You are sitting in front of your bunk preparing for your evening classes when the correctional officer approaches. He informs you the case manager wants to see you. Gathering your papers, you follow the CO to the case manager’s office. A tad anxious, you are confident you are not being called in for something bad. You have a good relationship with the case manager. You knock on her door. A voice from inside asks you to come inside and sit down. Listening, you hear the words all prisoners dream of, “You are going home early. Your early release has been approved.” You are ready to go ‘pack-out’ now. The case manager chuckles at your exuberance. In the video, “What Happens After Early Release?” the White Collar Advice team of Justin Paperny and Mike Berlon discuss the process of Early Release, how the process will unfold and what steps and procedures you will need to know to ensure a successful transfer to custody outside the prison confines.

Both the First Step Act and the CARES Act provide a means for inmates to attain an early release. The logistical process of the early release from federal prison entails several steps prior to the inmate being released from confinement. The process usually takes up to two weeks, but it can extend up to a period of one month. The initial step involves contacting the probation department in the jurisdiction where you will be residing. The probation office is a division of the United States Department of Justice and operates outside the parameters of the Bureau of Prisons. 

The probation office will send an inspection officer to the residence where the inmate will live during their home confinement term. The purpose of the home inspection is to ensure the safety of the home environment. Additionally, a probation officer will be specifically assigned to the prisoner. The assigned probation officer is not a carryover from pretrial and needs time to review the prisoner’s files. The duties of the new officer are to oversee the monitoring of the prisoner during their home confinement.

The means of transfer to home confinement will vary in degree from jurisdiction to jurisdiction. The inmate will be issued a furlough to allow for the transfer of custody. The furlough provides for the inmate to travel from the prison to the place where the inmate will be met by the new custodial agent. Generally, the inmate can select the mode of travel to the new location. The inmate can have a relative or friend pick the inmate up from the prison. The inmate can also choose to use public transportation to make the transfer. In either situation, the inmate will only be allotted the specific amount of time necessary to complete the journey. The inmate will need to arrange the exact details of the furlough with their case manager.

Often the inmate will report to the halfway house where the probation officer works.

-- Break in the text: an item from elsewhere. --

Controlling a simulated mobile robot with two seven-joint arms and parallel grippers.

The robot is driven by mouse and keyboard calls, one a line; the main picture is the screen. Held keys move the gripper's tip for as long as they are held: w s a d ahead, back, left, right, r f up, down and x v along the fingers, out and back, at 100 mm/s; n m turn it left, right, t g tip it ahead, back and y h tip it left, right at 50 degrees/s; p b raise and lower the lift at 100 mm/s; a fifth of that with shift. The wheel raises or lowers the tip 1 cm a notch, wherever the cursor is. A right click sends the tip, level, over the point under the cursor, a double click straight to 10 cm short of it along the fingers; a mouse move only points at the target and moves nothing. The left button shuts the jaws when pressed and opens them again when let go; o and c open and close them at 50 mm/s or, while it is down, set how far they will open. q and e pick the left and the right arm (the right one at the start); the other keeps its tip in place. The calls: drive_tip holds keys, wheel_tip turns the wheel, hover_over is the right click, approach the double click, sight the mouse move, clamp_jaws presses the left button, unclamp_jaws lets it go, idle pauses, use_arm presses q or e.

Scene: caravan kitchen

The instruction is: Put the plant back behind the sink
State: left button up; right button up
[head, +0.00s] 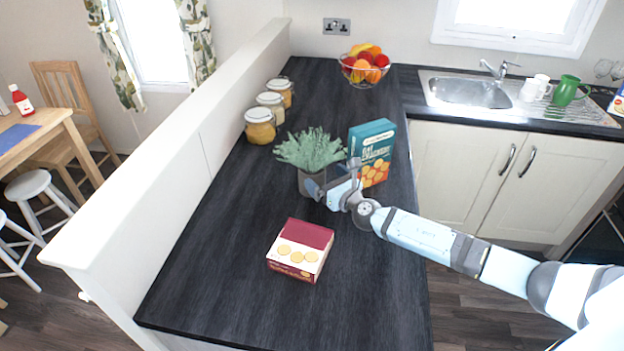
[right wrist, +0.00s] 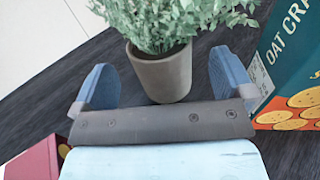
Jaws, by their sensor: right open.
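The plant (head: 311,150) is a bushy grey-green plant in a grey-brown pot on the dark counter, left of the teal cracker box. In the right wrist view, its pot (right wrist: 162,76) stands upright just beyond and between my open fingers. My right gripper (head: 334,180) is open at the pot's near side, with nothing held; the wrist view shows its two blue fingers (right wrist: 160,84) spread apart. The sink (head: 468,92) is at the far right, set in the counter under the window. My left gripper is not in view.
A teal cracker box (head: 371,152) stands close right of the plant, beside my right gripper. A red biscuit box (head: 301,249) lies nearer. Several jars (head: 260,126) line the left wall. A fruit bowl (head: 364,68) stands at the back. Mugs (head: 536,88) and a green jug (head: 566,91) occupy the drainer.

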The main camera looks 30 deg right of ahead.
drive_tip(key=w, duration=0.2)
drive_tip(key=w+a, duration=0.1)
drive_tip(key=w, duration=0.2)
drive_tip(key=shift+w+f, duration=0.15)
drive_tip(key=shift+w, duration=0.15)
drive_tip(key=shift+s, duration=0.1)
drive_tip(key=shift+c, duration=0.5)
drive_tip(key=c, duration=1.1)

In areas where there is no practical location of a working halfway house the probation officer will meet the inmate at the residence where home confinement will occur or will have the inmate report directly to the probation office to meet with the probation officer prior to reporting to the residential location. 

In either situation, it is extremely important to watch the time allowed to complete the journey. Failure to report to the final destination on time is a violation of the terms of release and is treated as an attempted escape. Even extraordinary problems are not an excuse. The case manager will provide a number at the probation office to call if you are running late. Learn the lesson from the story of the inmate who failed to properly notify the probation office when a planned bus transfer was canceled by the bus company. The inmate spent the night at the remote bus depot and took the next available bus. Upon his arrival at the probation office, he was arrested for an attempted escape and had to spend six months in county jail while he fought to explain the failure was due to the bus company. Had the inmate made the call to the probation office when the transfer failed he would have avoided this terrible result.

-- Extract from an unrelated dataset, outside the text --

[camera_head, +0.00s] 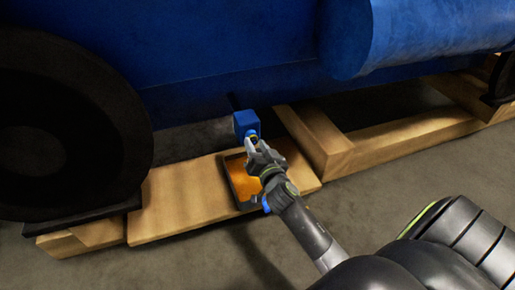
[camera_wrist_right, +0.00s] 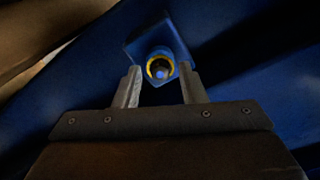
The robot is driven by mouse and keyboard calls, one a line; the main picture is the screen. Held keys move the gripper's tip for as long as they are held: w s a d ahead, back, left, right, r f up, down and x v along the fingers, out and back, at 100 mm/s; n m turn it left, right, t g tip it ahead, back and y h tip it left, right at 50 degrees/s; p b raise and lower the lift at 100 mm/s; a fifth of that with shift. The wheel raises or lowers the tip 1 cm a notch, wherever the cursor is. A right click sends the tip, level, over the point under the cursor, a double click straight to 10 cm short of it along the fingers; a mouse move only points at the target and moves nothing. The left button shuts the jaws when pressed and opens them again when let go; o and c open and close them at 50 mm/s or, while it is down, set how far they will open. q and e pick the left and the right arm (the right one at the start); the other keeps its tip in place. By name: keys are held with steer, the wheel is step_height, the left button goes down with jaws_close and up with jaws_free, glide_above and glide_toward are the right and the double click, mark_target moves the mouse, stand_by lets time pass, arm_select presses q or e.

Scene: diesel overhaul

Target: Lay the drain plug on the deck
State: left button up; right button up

When the inmate arrives at their destination, they will meet with the probation officer who will monitor their home confinement. The officer will lay out the rules of home confinement. If the inmate is required to wear an ankle monitor, this is generally the time the monitor is attached. Be mindful, home confinement is not a shortening of the term of one’s sentence. Home confinement is a continuation of the sentence in a different, better-situated location. All movements need to be approved in advance by the probation office. Even straying outside to tend a garden or walking the dog around the block may result in a revocation of the home confinement. Confer with the probation officer about the specifics of rules and regulations of home confinement.

The probation office or the probation officer can visit the inmate’s home at any time. The officer will be looking for signs of prohibited behavior, such as being under the influence of alcohol or doing illegal drugs. The inmate should keep in mind they are still being watched and in confinement. Any violation will result in a revocation of the early release for the remainder of the term of the inmate’s sentence. The inmate will not necessarily be returned to confinement in their previous place of confinement. Often inmates whose early release is revoked end up in a more dire circumstance serving the remainder of their sentence in a county jail or a federal detention center.

During home confinement, the inmate is not free to come and go at their leisure. It is not possible to just decide to go to dinner or take off to go to a ball game. The inmate will have to submit a written schedule of all their planned activities to the probation officer. Any deviation from the schedule can result in disciplinary action, including revocation of the early release. In the video, Justin relates the story of an inmate whom he served time with at a halfway house. The probation officer went to this inmate’s place of work during the hours he was required to be at work. The inmate had taken off work early with the approval of his employer. The probation office nonetheless revoked his early release and sent the man to county detention for the remainder of his sentence.

I recall that during my time at the halfway home, while I was at work I was required to report the time in and out of my lunch breaks and the time I departed from work to report back to the halfway home. It is essential to remember home confinement is still confinement. Any inmate in home confinement does not want to make things worse.